▸ **Task requirements**
Repeat the whole listing below, word for word.

▸ **Collected data**
++++++++

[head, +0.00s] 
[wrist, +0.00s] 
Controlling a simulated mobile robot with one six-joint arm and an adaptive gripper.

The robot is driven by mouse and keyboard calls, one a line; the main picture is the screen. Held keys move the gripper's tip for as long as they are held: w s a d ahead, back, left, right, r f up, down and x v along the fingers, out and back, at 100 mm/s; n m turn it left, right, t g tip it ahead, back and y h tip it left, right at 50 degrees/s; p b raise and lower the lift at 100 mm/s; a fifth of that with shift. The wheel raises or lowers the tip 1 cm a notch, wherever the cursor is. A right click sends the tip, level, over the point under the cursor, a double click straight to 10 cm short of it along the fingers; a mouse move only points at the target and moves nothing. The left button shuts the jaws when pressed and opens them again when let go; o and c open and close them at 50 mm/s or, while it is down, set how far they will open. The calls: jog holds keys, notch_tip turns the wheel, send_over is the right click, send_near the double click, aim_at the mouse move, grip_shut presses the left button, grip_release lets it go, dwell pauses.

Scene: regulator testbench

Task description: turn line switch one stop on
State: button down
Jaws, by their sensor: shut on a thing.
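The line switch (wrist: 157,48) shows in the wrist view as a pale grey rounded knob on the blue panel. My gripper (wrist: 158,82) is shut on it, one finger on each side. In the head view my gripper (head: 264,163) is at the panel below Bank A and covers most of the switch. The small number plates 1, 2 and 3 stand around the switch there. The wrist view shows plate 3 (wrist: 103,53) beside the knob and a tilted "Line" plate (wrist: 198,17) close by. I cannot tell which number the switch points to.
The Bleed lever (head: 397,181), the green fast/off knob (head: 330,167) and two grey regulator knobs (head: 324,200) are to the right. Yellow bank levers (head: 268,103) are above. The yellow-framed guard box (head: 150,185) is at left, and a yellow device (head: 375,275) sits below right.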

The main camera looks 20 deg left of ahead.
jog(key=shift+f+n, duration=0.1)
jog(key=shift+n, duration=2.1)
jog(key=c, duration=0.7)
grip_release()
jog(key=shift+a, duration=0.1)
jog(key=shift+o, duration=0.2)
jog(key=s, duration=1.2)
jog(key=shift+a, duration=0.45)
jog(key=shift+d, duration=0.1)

++++++++

▸ **Problem solution**
[head, +0.00s] 
[wrist, +0.00s] 
Controlling a simulated mobile robot with one six-joint arm and an adaptive gripper.

The robot is driven by mouse and keyboard calls, one a line; the main picture is the screen. Held keys move the gripper's tip for as long as they are held: w s a d ahead, back, left, right, r f up, down and x v along the fingers, out and back, at 100 mm/s; n m turn it left, right, t g tip it ahead, back and y h tip it left, right at 50 degrees/s; p b raise and lower the lift at 100 mm/s; a fifth of that with shift. The wheel raises or lowers the tip 1 cm a notch, wherever the cursor is. A right click sends the tip, level, over the point under the cursor, a double click straight to 10 cm short of it along the fingers; a mouse move only points at the target and moves nothing. The left button shuts the jaws when pressed and opens them again when let go; o and c open and close them at 50 mm/s or, while it is down, set how far they will open. The calls: jog holds keys, notch_tip turns the wheel, send_over is the right click, send_near the double click, aim_at the mouse move, grip_shut presses the left button, grip_release lets it go, dwell pauses.

Scene: regulator testbench

Task description: turn line switch one stop on
State: button down
Jaws, by their sensor: shut on a thing.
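The line switch (wrist: 157,48) shows in the wrist view as a pale grey rounded knob on the blue panel. My gripper (wrist: 158,82) is shut on it, one finger on each side. In the head view my gripper (head: 264,163) is at the panel below Bank A and covers most of the switch. The small number plates 1, 2 and 3 stand around the switch there. The wrist view shows plate 3 (wrist: 103,53) beside the knob and a tilted "Line" plate (wrist: 198,17) close by. I cannot tell which number the switch points to.
The Bleed lever (head: 397,181), the green fast/off knob (head: 330,167) and two grey regulator knobs (head: 324,200) are to the right. Yellow bank levers (head: 268,103) are above. The yellow-framed guard box (head: 150,185) is at left, and a yellow device (head: 375,275) sits below right.

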The main camera looks 20 deg left of ahead.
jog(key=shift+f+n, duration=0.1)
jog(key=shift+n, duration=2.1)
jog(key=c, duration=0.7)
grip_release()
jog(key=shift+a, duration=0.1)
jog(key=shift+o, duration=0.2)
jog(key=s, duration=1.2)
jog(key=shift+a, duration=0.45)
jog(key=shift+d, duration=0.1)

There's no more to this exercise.